Raw bandwidth is more or less what you'd expect; faster memory has more bandwidth available to it. And again, the NUMA node configuration shows RAM bandwidth is pretty close in either configuration, but using more nodes allows a hair more bandwidth across a variety of workloads. As the ratio of reads to writes increases, so does the bandwidth; the biggest improvement comes when a system doesn't have to worry about bidirectional traffic.

Latency measured when one CPU needs to read data out of the other socket's L2 cache is significantly reduced by subdividing each CPU into a pair of NUMA nodes. The 4th Gen Xeon Scalable processors even benefits from an increase in NUMA nodes, even though the default configuration seems to put each CPU core tile into its own. Still, the 5th generation improves over its predecessor further with an accumulated difference of a 25% reduced latency when comparing default configurations.

Intel 5th Gen Xeon Scalable Final Thoughts And Conclusions

Intel’s 5th Gen Xeon Scalable “Emerald Rapids” processors are fundamentally similar to their 4th Gen cousins, but with more cores, more cache, higher clocks (for some models), and enhanced power efficiency, so he 5th Gen Xeons represent meaningful upgrades in a number of ways. The core technologies in each generation are similar, but the refinements in Emerald Rapids pay clear dividends in most workloads.

Intel is also simplifying the 5th Gen Xeon Scalable lineup. This time around there are 31 5th Gen Xeon Scalable models available with varying core counts, clocks, and cache configurations. Support for higher memory speeds also scales based on where the model falls in the stack. Like previous gen Xeon Scalable processors, Intel offers 5th Gen Xeon Scalable configurations targeting many applications, from cloud / 5G network optimized, to high-performance general purpose models. Unlike 4th Gen models, however, 5th Gen Xeon Scalable processors only support up to 2 sockets (vs. 8) and there are no HBM-equipped Xeon Max models. Because Emerald Rapids is soft of a mid-life kicker to an existing platform, it makes sense to limit configurations to the highest volume, less-specialized models.

Of course, over and above what’s listed in the tables above, Intel’s “On Demand” service model can further differentiate parts, based on which accelerators (if any) customers choose to enable. Like 4th Gen Xeons, customers that want any / more accelerators enabled will have to make an additional investment. Depending on your point of view, this can potentially give other customers a lower cost of entry, but those same customers that don’t utilize the specialized accelerators may be better served by a competitive EPYC configuration. On the flipside, those accelerators exist fully functional in Intel’s silicon, and they’ll just sit there dormant without an additional fee. Intel has accelerators for networking, dynamic load balancing, data streaming, in-memory analytics, and more, so it’s likely many customers would benefit by one or more of them.

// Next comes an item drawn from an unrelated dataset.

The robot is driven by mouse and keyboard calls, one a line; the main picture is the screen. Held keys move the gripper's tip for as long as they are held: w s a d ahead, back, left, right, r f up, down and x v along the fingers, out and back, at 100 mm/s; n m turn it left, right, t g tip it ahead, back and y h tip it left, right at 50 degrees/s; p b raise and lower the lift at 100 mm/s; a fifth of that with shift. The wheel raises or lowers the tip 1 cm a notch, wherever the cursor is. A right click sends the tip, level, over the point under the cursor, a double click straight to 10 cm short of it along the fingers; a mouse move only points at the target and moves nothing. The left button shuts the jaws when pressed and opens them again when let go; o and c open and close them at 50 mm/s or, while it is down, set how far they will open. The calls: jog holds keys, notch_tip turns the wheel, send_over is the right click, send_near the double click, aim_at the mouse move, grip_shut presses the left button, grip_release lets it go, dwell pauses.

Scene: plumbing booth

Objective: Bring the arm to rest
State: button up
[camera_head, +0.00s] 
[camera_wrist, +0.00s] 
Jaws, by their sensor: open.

Granite Rapids Was Nearly 3X Faster Than Sapphire Rapids In An AI-Accelerated Molecular Dynamics Demo

While getting educated on Emerald Rapids, we were also fortunate enough to participate in a face-to-face with Intel CEO Pat Gelsinger, during which he was asked why the company is launching these processors, when a true, next-gen platform – i.e. Granite Rapids -- is already coming in 2024. Pat’s answer was a blunt, “…because it’s a better product.” And based on what we’ve seen, that is absolutely the case. 5th Gen Xeon Scalable Emerald Rapids processors are an incremental, but meaningful step forward for Intel and offer more value and performance to its data center customers.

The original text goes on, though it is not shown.